Directive — Copy out, from the entries below, each line holding the string "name".

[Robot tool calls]
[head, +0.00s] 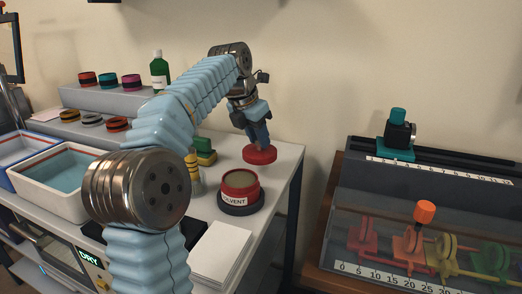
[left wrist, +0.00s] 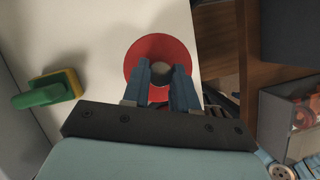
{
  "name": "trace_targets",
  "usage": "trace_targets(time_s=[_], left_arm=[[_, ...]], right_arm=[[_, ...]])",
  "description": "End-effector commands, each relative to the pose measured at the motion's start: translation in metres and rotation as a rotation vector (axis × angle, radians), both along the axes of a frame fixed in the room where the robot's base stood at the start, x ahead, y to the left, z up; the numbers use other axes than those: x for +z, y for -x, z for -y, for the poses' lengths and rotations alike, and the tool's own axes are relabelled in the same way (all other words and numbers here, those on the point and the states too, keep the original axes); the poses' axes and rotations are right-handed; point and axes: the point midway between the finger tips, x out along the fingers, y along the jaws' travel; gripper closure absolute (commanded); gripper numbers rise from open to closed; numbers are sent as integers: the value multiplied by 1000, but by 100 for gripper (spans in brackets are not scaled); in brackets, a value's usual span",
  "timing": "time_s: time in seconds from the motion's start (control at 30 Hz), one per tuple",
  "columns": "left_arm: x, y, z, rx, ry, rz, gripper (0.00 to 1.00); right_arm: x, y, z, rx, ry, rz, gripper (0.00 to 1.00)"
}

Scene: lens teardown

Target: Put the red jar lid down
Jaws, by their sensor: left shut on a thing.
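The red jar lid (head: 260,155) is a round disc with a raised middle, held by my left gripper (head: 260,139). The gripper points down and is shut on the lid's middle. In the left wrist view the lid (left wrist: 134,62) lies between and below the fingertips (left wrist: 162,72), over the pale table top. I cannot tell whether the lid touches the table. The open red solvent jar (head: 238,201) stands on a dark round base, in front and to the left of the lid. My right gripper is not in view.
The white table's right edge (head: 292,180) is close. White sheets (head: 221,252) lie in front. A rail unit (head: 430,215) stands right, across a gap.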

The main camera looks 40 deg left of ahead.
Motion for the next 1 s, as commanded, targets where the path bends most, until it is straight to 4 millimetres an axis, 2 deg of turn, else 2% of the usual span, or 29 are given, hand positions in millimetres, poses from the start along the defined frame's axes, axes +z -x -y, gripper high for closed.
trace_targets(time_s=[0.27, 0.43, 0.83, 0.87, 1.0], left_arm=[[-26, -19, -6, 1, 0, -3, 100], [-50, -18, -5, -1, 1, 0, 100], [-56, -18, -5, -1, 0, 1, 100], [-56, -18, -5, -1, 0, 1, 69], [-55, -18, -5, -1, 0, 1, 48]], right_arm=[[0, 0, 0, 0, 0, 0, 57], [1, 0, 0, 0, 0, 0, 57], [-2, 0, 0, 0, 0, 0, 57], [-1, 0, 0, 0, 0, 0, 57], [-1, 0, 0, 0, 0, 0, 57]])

...

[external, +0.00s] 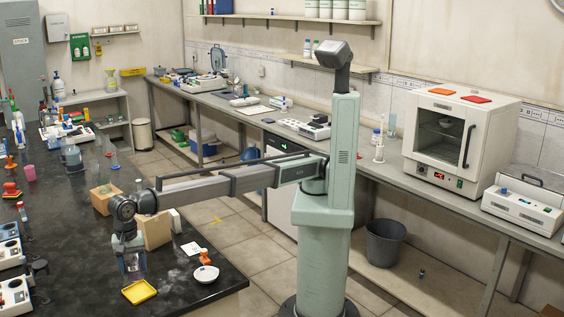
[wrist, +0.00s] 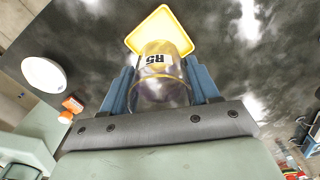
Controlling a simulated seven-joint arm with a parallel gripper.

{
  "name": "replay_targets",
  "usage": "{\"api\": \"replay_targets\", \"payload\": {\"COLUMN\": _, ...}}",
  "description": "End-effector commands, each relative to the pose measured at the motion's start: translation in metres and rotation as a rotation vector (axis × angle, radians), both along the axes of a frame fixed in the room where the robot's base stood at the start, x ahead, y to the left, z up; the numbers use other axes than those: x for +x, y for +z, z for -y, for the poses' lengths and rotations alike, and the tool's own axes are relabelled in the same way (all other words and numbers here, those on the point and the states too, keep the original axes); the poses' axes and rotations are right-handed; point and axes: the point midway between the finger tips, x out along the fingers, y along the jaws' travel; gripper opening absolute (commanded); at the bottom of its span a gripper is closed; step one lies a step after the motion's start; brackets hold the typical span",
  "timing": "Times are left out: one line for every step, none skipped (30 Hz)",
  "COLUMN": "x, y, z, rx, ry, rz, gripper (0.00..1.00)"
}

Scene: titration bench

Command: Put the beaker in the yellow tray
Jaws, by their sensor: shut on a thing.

Final result —
  "name": "trace_targets",
  "name": "replay_targets",

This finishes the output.